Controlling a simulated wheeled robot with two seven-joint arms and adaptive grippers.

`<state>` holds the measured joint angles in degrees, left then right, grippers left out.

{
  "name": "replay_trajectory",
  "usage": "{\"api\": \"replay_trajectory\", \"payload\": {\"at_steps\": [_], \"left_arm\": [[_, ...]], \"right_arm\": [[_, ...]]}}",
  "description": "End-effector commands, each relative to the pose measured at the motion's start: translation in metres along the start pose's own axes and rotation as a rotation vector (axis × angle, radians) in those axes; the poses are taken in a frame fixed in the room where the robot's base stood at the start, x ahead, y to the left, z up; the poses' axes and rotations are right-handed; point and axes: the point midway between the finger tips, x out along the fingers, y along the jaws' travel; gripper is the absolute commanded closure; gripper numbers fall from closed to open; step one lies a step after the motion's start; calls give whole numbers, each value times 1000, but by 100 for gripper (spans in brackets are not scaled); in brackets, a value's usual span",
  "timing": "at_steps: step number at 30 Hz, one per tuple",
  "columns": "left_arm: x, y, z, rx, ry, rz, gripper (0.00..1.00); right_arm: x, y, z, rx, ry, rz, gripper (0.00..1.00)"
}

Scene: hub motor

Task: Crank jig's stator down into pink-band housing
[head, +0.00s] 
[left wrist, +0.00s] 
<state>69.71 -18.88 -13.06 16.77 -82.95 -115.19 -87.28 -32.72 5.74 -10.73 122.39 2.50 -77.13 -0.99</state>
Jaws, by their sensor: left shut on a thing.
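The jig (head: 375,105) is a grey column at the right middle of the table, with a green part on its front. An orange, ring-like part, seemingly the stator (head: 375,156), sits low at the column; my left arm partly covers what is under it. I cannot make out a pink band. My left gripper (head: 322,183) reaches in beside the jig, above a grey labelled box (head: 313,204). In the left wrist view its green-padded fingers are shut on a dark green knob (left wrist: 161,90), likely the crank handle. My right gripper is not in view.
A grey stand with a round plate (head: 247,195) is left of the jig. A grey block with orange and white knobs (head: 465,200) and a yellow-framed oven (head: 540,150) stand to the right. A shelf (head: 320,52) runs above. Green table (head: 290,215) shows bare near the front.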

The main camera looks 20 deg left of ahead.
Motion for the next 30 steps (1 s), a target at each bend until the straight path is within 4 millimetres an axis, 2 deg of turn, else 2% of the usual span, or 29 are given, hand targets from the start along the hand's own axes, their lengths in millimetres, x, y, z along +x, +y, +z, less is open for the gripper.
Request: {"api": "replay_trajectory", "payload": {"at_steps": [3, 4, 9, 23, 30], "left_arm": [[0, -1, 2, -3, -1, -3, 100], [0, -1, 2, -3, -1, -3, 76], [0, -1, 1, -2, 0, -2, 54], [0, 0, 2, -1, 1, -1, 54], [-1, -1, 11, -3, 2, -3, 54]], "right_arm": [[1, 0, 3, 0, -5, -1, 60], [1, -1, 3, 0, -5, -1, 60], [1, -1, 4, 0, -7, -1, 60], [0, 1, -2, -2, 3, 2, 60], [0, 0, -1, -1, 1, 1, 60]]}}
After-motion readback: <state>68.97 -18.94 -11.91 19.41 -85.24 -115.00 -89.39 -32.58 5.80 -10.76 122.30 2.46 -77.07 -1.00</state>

• WRITTEN PROBLEM:
Start at the line with "Task: Crank jig's", stop at the line with "The main camera looks 20 deg left of ahead.", and return every line in that stretch exactly, those two included.

• ANSWER IN FULL:
Task: Crank jig's stator down into pink-band housing
[head, +0.00s] 
[left wrist, +0.00s] 
<state>69.71 -18.88 -13.06 16.77 -82.95 -115.19 -87.28 -32.72 5.74 -10.73 122.39 2.50 -77.13 -0.99</state>
Jaws, by their sensor: left shut on a thing.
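The jig (head: 375,105) is a grey column at the right middle of the table, with a green part on its front. An orange, ring-like part, seemingly the stator (head: 375,156), sits low at the column; my left arm partly covers what is under it. I cannot make out a pink band. My left gripper (head: 322,183) reaches in beside the jig, above a grey labelled box (head: 313,204). In the left wrist view its green-padded fingers are shut on a dark green knob (left wrist: 161,90), likely the crank handle. My right gripper is not in view.
A grey stand with a round plate (head: 247,195) is left of the jig. A grey block with orange and white knobs (head: 465,200) and a yellow-framed oven (head: 540,150) stand to the right. A shelf (head: 320,52) runs above. Green table (head: 290,215) shows bare near the front.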

The main camera looks 20 deg left of ahead.

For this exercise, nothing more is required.